-- Provided data start --
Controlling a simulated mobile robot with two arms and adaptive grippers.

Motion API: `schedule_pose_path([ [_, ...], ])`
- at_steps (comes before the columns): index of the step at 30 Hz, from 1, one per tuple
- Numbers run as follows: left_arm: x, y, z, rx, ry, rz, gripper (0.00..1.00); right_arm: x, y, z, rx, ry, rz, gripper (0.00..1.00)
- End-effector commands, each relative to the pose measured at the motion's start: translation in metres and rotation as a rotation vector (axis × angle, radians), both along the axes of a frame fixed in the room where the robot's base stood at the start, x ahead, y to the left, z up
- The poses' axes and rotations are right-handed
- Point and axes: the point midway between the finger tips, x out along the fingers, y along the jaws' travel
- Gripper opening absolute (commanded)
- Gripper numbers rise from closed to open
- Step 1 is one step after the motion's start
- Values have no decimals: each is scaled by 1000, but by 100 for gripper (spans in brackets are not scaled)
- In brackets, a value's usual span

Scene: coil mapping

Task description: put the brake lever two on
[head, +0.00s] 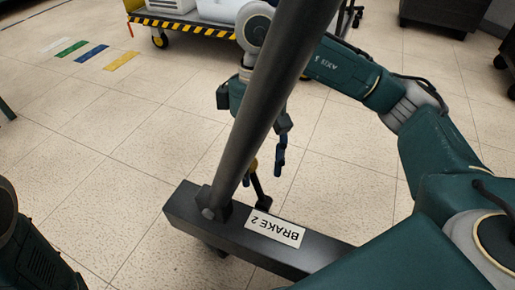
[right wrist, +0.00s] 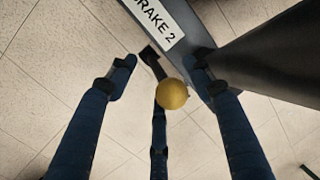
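The brake lever two is a short black lever (right wrist: 152,62) with a yellow ball knob (right wrist: 172,94), beside the dark bar with the "BRAKE 2" label (head: 275,228). In the head view the lever (head: 260,190) rises behind the bar, and its knob (head: 254,166) is partly hidden by the thick grey post. My right gripper (right wrist: 163,74) has its blue fingers spread around the knob, one on each side and one below in the picture, with gaps visible at both sides. In the head view this gripper (head: 266,155) is partly behind the post. My left gripper is not in view.
The slanted grey post (head: 262,95) stands on the dark bar (head: 183,208), close to my right gripper. A cart with a yellow-black striped edge (head: 185,27) is at the back. Coloured floor strips (head: 90,54) lie at left. The floor at left centre is clear.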

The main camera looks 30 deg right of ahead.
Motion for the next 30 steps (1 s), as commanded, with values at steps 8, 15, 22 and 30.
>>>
-- Provided data end --
Instructions to follow: Exactly as written, return every line of the listing, but not the pictures.

The answer:
Controlling a simulated mobile robot with two arms and adaptive grippers.

Motion API: `schedule_pose_path([ [_, ...], ])`
- at_steps (comes before the columns): index of the step at 30 Hz, from 1, one per tuple
- Numbers run as follows: left_arm: x, y, z, rx, ry, rz, gripper (0.00..1.00); right_arm: x, y, z, rx, ry, rz, gripper (0.00..1.00)
- End-effector commands, each relative to the pose measured at the motion's start: translation in metres and rotation as a rotation vector (axis × angle, radians), both along the axes of a frame fixed in the room where the robot's base stood at the start, x ahead, y to the left, z up
- The poses' axes and rotations are right-handed
- Point and axes: the point midway between the finger tips, x out along the fingers, y along the jaws' travel
- Gripper opening absolute (commanded)
- Gripper numbers rise from closed to open
- Step 1 is one step after the motion's start
- Values have no decimals: each is scaled by 1000, but by 100 for gripper (spans in brackets are not scaled)
- In brackets, a value's usual span

Scene: coil mapping

Task description: put the brake lever two on
[head, +0.00s] 
[right wrist, +0.00s] 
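The brake lever two is a short black lever (right wrist: 152,62) with a yellow ball knob (right wrist: 172,94), beside the dark bar with the "BRAKE 2" label (head: 275,228). In the head view the lever (head: 260,190) rises behind the bar, and its knob (head: 254,166) is partly hidden by the thick grey post. My right gripper (right wrist: 163,74) has its blue fingers spread around the knob, one on each side and one below in the picture, with gaps visible at both sides. In the head view this gripper (head: 266,155) is partly behind the post. My left gripper is not in view.
The slanted grey post (head: 262,95) stands on the dark bar (head: 183,208), close to my right gripper. A cart with a yellow-black striped edge (head: 185,27) is at the back. Coloured floor strips (head: 90,54) lie at left. The floor at left centre is clear.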

The main camera looks 30 deg right of ahead.
Motion for the next 30 steps (1 s), as commanded, with values at steps 8, 15, 22 and 30.
>>>

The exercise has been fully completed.